Memprof tracks the amount of memory allocated by PHP functions. It does so by hooking in the memory allocator in order to keep track of which function allocated a block.

Data structures

Three main structures allow to track the memory of the program:

  • frame: Allocation informations about one particular call path.
  • allocs_set: As the name doesn't suggest, this is a map from memory addresses to informations about one particular allocation.
  • alloc: A struct representing one particular allocation. It's a linked list item.

Call frames

We want to know how much memory was allocated by each call stacks. This structure represents exactly this information:

/* a call frame */
typedef struct _frame {
    char * name;            /* function name */
    size_t name_len;
    struct _frame * prev;   /* frame of the calling function (parent) */
    size_t calls;           /* number of times it has been called */
    HashTable next_cache;   /* called functions (children) */
    alloc_list_head allocs; /* head of the allocations list */
} frame;

Every time a function is called, we create a new frame struct, unless one already exists for this call path (we use next_cache to find existing frame structs).
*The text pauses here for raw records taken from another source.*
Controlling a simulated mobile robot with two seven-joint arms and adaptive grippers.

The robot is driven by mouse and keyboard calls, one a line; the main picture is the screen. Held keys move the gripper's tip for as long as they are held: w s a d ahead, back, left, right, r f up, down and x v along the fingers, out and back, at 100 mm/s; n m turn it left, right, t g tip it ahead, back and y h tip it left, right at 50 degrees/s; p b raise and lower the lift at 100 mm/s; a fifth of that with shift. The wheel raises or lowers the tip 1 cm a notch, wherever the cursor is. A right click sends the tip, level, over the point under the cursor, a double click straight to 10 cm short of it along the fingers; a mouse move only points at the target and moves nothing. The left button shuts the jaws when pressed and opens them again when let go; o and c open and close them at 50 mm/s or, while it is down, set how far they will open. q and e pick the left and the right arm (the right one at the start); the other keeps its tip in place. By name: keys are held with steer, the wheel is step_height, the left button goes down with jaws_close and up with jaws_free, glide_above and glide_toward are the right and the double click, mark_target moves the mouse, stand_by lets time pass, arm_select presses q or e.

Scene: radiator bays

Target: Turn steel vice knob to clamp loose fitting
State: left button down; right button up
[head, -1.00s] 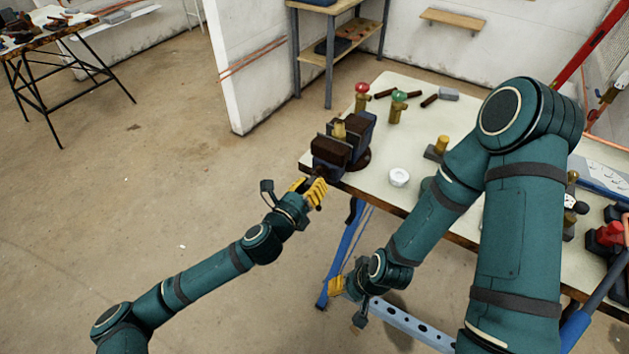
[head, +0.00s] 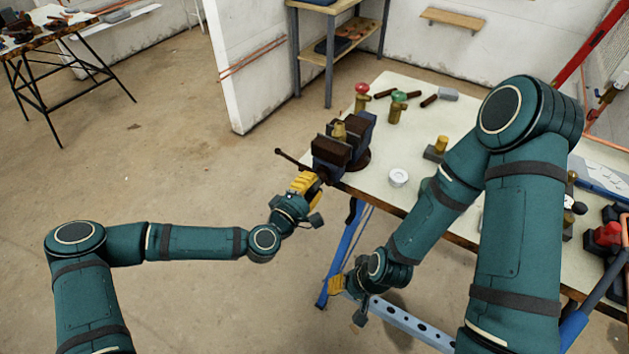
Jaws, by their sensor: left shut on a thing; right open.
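The bench vice (head: 335,150), with blue body and dark brown jaws, stands at the left corner of the workbench. A brass fitting (head: 339,132) sits upright between its jaws; I cannot tell how tightly it is gripped. The vice's handle bar (head: 291,159) sticks out up and left from the screw end. My left gripper (head: 306,182), with yellow fingers, is shut on the vice knob at the front of the vice, which its fingers mostly hide. My right gripper (head: 337,285) is open and empty, low beside the bench's blue leg, under the bench edge.
The workbench (head: 410,100) carries a red-topped valve (head: 362,97), a green-topped valve (head: 397,106), a white tape roll (head: 398,177) and a brass piece on a block (head: 438,147). A shelf unit (head: 330,50) stands behind.

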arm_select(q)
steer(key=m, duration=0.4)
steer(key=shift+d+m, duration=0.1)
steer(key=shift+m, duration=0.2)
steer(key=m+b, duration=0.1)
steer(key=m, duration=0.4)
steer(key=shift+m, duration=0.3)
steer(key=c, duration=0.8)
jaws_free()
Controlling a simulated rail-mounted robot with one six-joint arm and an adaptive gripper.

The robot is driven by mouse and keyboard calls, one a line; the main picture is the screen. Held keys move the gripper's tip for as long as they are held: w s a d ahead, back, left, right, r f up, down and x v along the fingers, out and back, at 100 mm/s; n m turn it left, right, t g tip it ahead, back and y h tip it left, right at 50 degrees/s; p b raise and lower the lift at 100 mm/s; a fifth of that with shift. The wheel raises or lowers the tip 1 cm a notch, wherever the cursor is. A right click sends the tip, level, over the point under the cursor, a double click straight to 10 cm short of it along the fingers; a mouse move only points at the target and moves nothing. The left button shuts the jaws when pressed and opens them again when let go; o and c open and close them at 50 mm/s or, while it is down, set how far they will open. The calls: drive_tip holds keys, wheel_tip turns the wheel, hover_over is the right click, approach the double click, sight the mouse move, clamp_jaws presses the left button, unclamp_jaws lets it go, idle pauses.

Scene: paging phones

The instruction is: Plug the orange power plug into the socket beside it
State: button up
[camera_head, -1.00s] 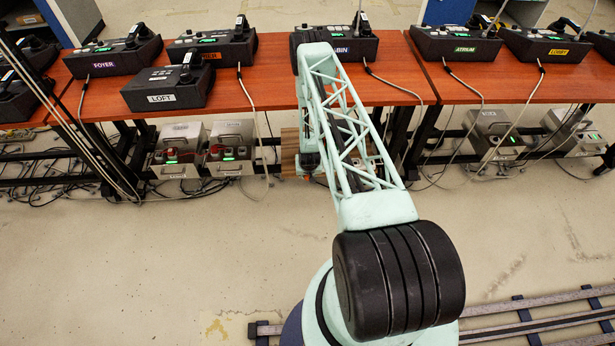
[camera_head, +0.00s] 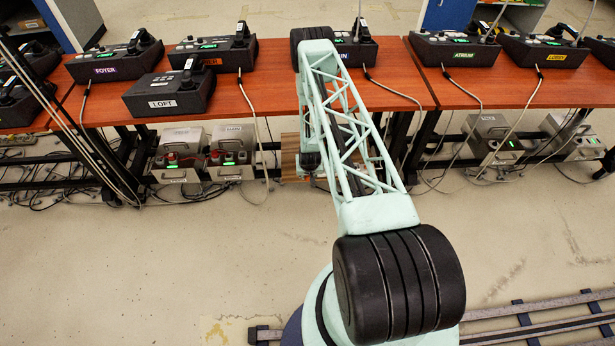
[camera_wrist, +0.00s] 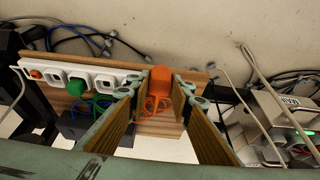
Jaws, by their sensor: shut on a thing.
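The orange power plug (camera_wrist: 160,79) stands between my fingertips in the wrist view, with a thin orange cord looping below it. My gripper (camera_wrist: 162,84) is shut on it. A white socket strip (camera_wrist: 113,79) lies just left of the plug on a wooden board (camera_wrist: 195,76). The strip carries a green plug (camera_wrist: 76,88) and a small orange-red part at its left end. The socket nearest the orange plug is partly covered by my left finger. In the head view the wooden board (camera_head: 290,155) shows under the table; my gripper and the plug cannot be made out there.
In the wrist view, grey boxes (camera_wrist: 273,122) and pale cables stand at the right, and blue cables (camera_wrist: 95,36) lie behind the strip. In the head view, wooden tables (camera_head: 270,92) with several phone consoles and hanging cords stand above.

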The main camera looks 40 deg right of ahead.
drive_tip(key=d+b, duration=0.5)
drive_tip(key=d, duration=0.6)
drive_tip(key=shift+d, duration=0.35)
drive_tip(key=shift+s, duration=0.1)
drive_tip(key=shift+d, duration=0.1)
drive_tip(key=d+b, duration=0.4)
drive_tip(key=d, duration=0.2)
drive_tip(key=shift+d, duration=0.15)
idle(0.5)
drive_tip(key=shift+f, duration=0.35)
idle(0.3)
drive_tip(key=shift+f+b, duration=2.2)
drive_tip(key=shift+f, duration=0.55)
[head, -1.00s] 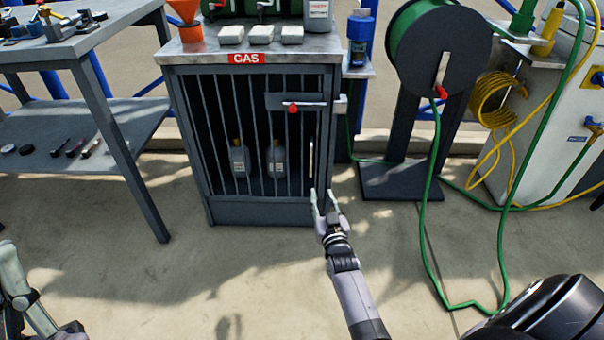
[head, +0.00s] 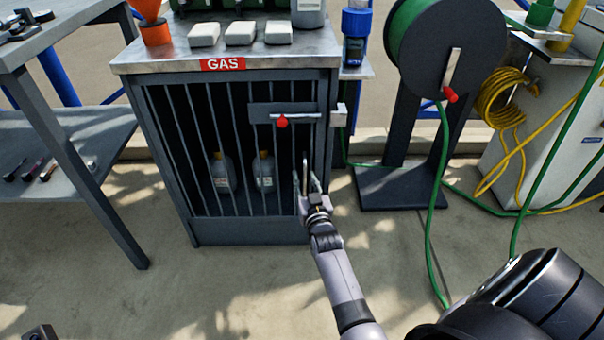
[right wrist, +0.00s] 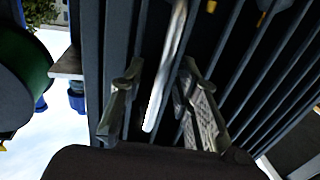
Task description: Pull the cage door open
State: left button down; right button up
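The gas cage (head: 240,232) is a dark grey cabinet with a barred door (head: 185,130), which stands shut. A bolt with a red knob (head: 282,122) sits on a plate near the door's upper right. The upright metal handle (head: 305,172) is at the door's right side and also shows in the right wrist view (right wrist: 166,70). My right gripper (head: 312,190) is open at the handle. In the right wrist view its fingers (right wrist: 155,100) stand on either side of the handle's end, with gaps visible. My left gripper is not clearly in view; only a dark piece shows at the bottom left.
Two grey bottles (head: 263,172) stand behind the bars. A steel table (head: 75,150) is at the left. A green hose reel (head: 435,50) stands right of the cage, its green hose (head: 432,230) trailing on the floor. The floor before the cage is clear.

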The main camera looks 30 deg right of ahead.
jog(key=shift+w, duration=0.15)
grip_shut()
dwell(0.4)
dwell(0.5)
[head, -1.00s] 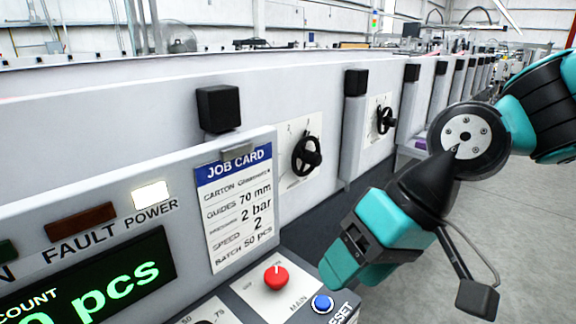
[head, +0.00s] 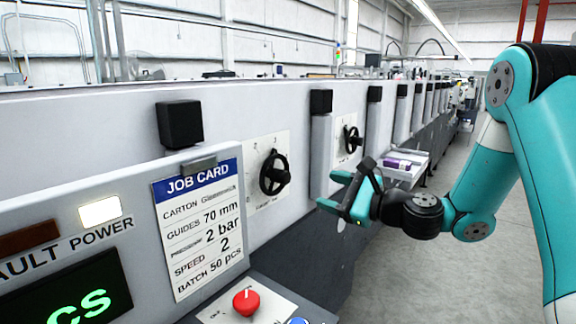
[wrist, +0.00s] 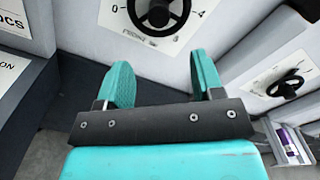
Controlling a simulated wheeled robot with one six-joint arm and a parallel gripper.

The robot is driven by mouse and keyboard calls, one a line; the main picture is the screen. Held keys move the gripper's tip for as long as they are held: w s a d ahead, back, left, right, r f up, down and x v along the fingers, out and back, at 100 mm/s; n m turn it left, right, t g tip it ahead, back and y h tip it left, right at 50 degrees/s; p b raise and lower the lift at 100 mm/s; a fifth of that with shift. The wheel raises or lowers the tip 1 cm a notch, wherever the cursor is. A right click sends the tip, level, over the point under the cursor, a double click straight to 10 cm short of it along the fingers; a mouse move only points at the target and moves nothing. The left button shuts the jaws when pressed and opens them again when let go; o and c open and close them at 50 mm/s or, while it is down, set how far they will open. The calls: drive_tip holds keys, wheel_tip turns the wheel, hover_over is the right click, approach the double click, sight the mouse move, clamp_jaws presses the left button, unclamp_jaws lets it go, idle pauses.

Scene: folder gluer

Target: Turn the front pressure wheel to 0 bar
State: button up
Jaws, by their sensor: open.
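The nearer black handwheel (head: 273,172) sits on a white scale plate on the machine's side wall, right of the job card (head: 198,226). It also shows at the top of the wrist view (wrist: 158,12), cut off by the edge, with 0 and 4 on its scale. The plate's lettering is too small to read surely, and its setting cannot be told. A second black handwheel (head: 352,139) sits farther along, also in the wrist view (wrist: 286,85). My teal gripper (head: 335,190) is open and empty, apart from both wheels. Its fingers (wrist: 162,62) point towards the nearer wheel.
A tray (head: 420,170) with a purple-and-white carton (head: 397,164) juts from the wall beyond my gripper. Black boxes (head: 180,124) stick out above the panels. A red knob (head: 246,301) is at the front console. The floor at right is clear.

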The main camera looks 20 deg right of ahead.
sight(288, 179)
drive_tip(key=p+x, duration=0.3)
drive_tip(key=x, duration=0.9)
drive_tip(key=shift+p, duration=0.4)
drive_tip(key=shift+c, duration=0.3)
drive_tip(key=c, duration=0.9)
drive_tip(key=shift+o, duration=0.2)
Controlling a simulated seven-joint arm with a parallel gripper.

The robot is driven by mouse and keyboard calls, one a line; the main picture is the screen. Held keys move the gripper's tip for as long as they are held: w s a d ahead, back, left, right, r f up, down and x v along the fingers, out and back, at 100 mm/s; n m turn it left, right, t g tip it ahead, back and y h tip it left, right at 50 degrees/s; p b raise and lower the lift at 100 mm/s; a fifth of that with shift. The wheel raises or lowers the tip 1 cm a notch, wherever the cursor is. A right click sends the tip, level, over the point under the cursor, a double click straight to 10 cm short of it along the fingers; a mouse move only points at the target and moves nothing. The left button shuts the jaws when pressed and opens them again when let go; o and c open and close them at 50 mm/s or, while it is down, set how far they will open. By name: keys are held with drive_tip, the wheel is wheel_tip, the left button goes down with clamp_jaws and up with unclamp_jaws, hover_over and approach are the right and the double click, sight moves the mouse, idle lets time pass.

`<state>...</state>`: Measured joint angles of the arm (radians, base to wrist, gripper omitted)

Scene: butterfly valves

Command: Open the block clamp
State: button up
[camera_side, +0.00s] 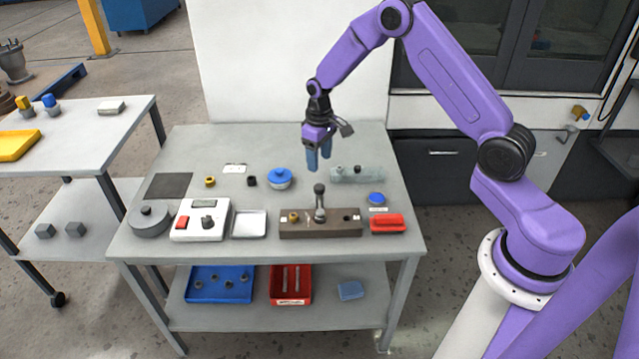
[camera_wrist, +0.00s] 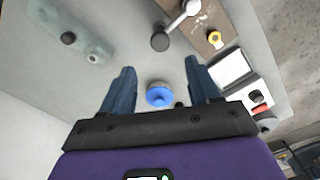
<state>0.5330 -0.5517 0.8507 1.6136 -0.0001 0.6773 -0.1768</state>
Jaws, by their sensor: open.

The frame contains a linked list of allocation informations (a list of alloc structs). This is a doubly linked list to make it possible to remove one item without knowing the related frame or list head.

Allocation map

We want to forget about allocated blocks when they are freed. The allocs_set struct is a map from memory addresses to alloc structs. It makes it easy and fast to find the alloc struct related to a memory address being freed, and to remove this struct from its doubly linked list (whose list head or related framne we don't need to know).

Allocating allocation information

In order to reduce the overhead of creating alloc structs to the minimum, we use a memory pool to allocate and recycle them.

Hooking in malloc

The GNU C library makes this very simple by allowing it explicitly.

These hooks are not thread safe, and are deprecated for this reason, however this doesn't have an impact on non-ZTS PHP builds (unless an extension or library creates threads internally).

Hooking in malloc calls allow to track persistent allocations made by PHP (i.e. allocations that should persist after script execution and are not done through the Zend Memory Manager).

Hooking in the Zend Memory Manager

PHP uses the Zend Memory Manager for pretty much every single allocation, so hooking in the ZMM allows to track pretty much every allocation.

Hooking is done by creating an alternate ZMM heap that proxies calls to the original ZMM heap.

Hooking in function calls

Hooking in function calls is done by proxying Zend Engine's zend_execute_fn and zend_execute_internal functions. The former is called when the engine executes a userland php function, and the later is called for internal php functions.

These are function pointers meant to be changed by extensions. However, when they are not changed, PHP might emit opcodes that don't use them. So we have to change them during request init, before any file is compiled.